▶ Direction
Filter these entries, keeping only lines that hold the word "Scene".

───

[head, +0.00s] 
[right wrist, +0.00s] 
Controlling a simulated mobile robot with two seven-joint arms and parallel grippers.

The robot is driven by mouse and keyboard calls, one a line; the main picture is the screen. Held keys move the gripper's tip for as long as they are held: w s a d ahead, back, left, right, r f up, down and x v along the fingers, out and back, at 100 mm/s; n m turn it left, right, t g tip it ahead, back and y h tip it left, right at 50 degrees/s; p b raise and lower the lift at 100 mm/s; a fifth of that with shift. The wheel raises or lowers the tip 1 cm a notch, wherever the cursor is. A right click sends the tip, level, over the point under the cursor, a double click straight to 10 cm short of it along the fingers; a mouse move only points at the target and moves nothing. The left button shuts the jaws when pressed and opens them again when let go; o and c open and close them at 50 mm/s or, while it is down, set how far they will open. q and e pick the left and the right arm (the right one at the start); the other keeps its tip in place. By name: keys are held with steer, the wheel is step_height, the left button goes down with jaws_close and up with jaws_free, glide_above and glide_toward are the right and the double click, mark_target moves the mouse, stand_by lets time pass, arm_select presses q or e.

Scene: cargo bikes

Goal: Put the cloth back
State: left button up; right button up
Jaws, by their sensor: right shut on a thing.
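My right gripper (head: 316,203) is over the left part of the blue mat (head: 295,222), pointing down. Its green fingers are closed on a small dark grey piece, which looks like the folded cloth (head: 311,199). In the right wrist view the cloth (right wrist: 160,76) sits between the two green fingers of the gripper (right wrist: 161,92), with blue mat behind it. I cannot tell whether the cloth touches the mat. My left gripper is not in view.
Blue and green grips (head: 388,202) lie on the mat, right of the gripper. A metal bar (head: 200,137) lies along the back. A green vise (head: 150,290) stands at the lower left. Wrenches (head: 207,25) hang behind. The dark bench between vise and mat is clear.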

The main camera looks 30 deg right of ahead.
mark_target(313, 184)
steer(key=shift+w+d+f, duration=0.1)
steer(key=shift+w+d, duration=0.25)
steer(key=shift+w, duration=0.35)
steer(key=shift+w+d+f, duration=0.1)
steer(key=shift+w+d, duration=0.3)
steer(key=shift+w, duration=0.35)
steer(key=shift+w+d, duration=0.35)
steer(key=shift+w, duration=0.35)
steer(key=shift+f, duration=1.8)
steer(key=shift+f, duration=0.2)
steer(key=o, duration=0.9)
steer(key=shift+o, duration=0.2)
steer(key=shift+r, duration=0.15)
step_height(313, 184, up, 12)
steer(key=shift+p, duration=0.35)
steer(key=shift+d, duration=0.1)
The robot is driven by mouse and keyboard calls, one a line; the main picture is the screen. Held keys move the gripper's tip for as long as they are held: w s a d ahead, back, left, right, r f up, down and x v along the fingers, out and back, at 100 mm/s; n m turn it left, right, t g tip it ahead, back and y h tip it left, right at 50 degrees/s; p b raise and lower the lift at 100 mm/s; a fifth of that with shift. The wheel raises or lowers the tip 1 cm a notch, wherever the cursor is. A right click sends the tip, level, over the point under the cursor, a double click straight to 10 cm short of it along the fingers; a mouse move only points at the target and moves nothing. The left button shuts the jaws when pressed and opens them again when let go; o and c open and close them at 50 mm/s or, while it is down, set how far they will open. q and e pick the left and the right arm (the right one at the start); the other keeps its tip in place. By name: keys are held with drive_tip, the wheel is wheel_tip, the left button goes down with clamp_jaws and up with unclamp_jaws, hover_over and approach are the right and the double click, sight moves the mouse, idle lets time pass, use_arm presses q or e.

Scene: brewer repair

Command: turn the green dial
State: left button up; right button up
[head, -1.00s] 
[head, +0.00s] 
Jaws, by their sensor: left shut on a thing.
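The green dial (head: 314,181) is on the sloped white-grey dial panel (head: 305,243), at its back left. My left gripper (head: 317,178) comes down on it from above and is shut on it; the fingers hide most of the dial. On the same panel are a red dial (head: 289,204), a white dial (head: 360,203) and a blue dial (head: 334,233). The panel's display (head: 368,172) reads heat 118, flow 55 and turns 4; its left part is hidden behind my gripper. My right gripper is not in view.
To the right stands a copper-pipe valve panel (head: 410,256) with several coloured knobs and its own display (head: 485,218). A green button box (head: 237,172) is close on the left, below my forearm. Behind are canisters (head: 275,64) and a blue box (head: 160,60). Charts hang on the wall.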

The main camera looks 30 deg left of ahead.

───

▶ Solution to this task
Scene: cargo bikes
Scene: brewer repair

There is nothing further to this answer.